— Work instructions —
In this exercise, return the whole listing exactly, excluding any images.

--- BEGIN ---

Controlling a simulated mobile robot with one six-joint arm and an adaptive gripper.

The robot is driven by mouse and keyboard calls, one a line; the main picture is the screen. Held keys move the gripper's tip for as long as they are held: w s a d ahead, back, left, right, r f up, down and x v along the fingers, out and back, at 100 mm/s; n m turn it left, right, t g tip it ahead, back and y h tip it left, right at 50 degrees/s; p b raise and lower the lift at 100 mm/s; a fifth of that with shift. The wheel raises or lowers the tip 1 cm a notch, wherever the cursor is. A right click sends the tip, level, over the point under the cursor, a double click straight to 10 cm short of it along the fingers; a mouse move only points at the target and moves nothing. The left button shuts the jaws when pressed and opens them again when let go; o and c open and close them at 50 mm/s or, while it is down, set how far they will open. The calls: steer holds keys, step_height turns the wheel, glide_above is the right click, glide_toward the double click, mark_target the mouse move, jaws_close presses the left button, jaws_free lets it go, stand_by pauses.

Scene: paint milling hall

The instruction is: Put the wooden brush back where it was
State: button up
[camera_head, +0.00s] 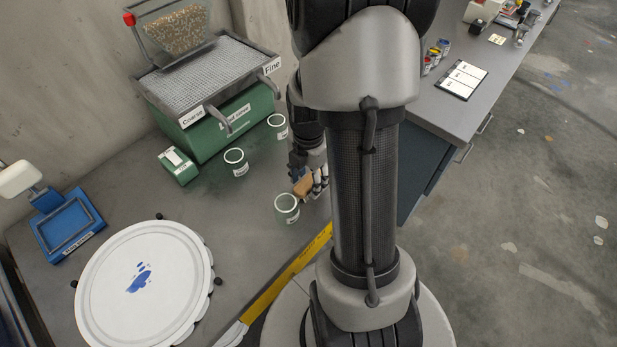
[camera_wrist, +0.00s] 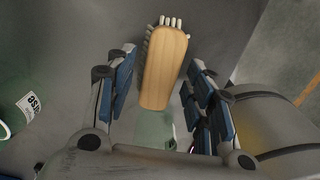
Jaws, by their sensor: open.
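The wooden brush (camera_wrist: 164,68) has a tan wooden back and pale bristles along its far end and left side. In the wrist view it lies between the two blue-padded fingers of my gripper (camera_wrist: 162,58), with gaps visible on both sides. My gripper is open around it. In the head view the brush (camera_head: 302,186) is a small brown block beside my gripper (camera_head: 314,180), partly hidden by it and my arm. Whether the brush rests on the bench or another surface cannot be told.
A white-rimmed jar (camera_head: 287,208) stands close in front of the brush. Two more jars (camera_head: 236,162) (camera_head: 277,127) stand behind.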

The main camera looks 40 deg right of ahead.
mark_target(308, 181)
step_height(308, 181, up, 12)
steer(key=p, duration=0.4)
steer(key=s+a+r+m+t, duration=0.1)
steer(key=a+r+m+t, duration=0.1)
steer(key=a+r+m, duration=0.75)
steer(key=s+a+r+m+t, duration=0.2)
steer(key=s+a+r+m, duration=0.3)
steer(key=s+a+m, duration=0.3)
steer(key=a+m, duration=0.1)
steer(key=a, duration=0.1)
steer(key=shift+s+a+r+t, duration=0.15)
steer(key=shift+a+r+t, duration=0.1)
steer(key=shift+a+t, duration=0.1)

--- END ---

— The completed task —
Controlling a simulated mobile robot with one six-joint arm and an adaptive gripper.

The robot is driven by mouse and keyboard calls, one a line; the main picture is the screen. Held keys move the gripper's tip for as long as they are held: w s a d ahead, back, left, right, r f up, down and x v along the fingers, out and back, at 100 mm/s; n m turn it left, right, t g tip it ahead, back and y h tip it left, right at 50 degrees/s; p b raise and lower the lift at 100 mm/s; a fifth of that with shift. The wheel raises or lowers the tip 1 cm a notch, wherever the cursor is. A right click sends the tip, level, over the point under the cursor, a double click straight to 10 cm short of it along the fingers; a mouse move only points at the target and moves nothing. The left button shuts the jaws when pressed and opens them again when let go; o and c open and close them at 50 mm/s or, while it is down, set how far they will open. The calls: steer holds keys, step_height turns the wheel, glide_above is the right click, glide_toward the double click, mark_target the mouse move, jaws_close presses the left button, jaws_free lets it go, stand_by pauses.

Scene: paint milling hall

The instruction is: Put the wooden brush back where it was
State: button up
[camera_head, +0.00s] 
[camera_wrist, +0.00s] 
Jaws, by their sensor: open.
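The wooden brush (camera_wrist: 164,68) has a tan wooden back and pale bristles along its far end and left side. In the wrist view it lies between the two blue-padded fingers of my gripper (camera_wrist: 162,58), with gaps visible on both sides. My gripper is open around it. In the head view the brush (camera_head: 302,186) is a small brown block beside my gripper (camera_head: 314,180), partly hidden by it and my arm. Whether the brush rests on the bench or another surface cannot be told.
A white-rimmed jar (camera_head: 287,208) stands close in front of the brush. Two more jars (camera_head: 236,162) (camera_head: 277,127) stand behind.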

The main camera looks 40 deg right of ahead.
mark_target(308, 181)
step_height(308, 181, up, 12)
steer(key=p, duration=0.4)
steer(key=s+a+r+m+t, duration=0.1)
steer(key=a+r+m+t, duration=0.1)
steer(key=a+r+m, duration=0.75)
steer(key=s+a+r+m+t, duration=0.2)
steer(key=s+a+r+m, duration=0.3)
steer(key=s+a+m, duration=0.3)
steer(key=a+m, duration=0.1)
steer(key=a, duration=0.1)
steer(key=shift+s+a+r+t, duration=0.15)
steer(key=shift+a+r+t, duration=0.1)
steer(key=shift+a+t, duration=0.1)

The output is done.